Unicode apostrophe standardization

Hi @reosarevok - it is good to get an official reply. I am British English and use a British English keyboard. And going by that link to the miscellaneous page I read that as “use normal apostrophes” as they are typographically correct.

Use of basic ASCII punctuation characters such as ’ and " is allowed, but typographically-correct punctuation is preferred

It is also easier than having to load up Character Map and try and find the specific silly curly thing as used in Word. :smiley:

I’m just going to therefore stick with what I know. Especially as this keeps standard searches working okay.
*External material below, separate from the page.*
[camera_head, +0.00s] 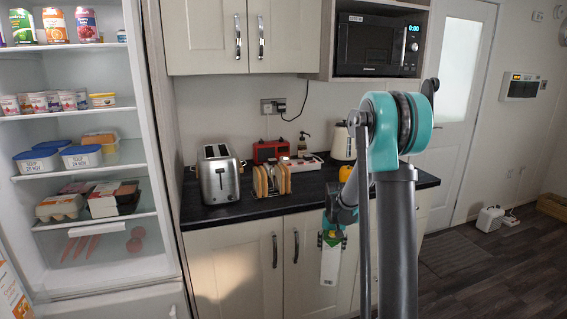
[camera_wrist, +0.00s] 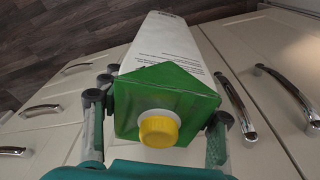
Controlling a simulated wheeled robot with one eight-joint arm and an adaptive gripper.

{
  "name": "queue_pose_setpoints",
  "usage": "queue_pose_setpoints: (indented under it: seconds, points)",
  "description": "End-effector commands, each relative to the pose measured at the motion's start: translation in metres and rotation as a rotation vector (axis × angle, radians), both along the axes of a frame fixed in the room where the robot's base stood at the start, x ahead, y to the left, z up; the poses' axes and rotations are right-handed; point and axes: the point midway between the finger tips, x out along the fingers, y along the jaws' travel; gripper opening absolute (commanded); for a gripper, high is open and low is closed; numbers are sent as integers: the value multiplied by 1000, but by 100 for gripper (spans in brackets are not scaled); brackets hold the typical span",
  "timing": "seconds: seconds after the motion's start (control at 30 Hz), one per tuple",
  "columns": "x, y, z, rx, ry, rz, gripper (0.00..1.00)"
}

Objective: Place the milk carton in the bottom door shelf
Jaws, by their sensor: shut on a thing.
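The milk carton (camera_head: 330,265) is white with a green top and hangs upright in front of the lower cabinets. In the wrist view the carton (camera_wrist: 165,50) shows its green gabled top and yellow cap closest to the camera. My gripper (camera_head: 333,235) is shut on the carton near its top, with fingers on both sides of the green part; the gripper also shows in the wrist view (camera_wrist: 158,125). The fridge (camera_head: 160,220) stands open at the left, well apart from the carton. The bottom door shelf is not in view.
The fridge's inner shelves hold tubs (camera_head: 80,157), an egg box (camera_head: 60,206) and cans. A toaster (camera_head: 219,175) and toast rack (camera_head: 271,180) stand on the dark worktop (camera_head: 240,208). Cabinet handles (camera_wrist: 235,105) protrude near the carton.

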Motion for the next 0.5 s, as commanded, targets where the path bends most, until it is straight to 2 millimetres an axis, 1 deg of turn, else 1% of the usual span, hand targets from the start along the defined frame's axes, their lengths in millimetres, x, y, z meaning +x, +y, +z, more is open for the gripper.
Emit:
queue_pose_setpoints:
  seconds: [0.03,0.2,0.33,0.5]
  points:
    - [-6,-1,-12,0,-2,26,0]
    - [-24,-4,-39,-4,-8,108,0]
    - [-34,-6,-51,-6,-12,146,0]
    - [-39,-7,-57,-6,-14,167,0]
It also seem seems to be more logical with the way the rest of the rules of data entry work.

It certainly made me laugh when the guy who told me to “read the style guide” and all I could find is that above example where it was clearly using a standard apostrophe from the keyboard. I’ll ignore this next time and just aim to keep things consistent and aim to how the artist intended it to be seen.

You can see this standard more easily by opening any printed book around you. :stuck_out_tongue_winking_eye:

But surely this is a database and not a book?

I just want to get things right. Which is why I turned to the forum instead of the single person who complained.
So far I have had one reply from an official staff member, and that is the guidance I will stick with. Especially as no one has yet come up with a simple way of entering that curly thing. Even the guy who “corrected” my database entries pointed to a standard apostrophe when I asked him how to enter that thing.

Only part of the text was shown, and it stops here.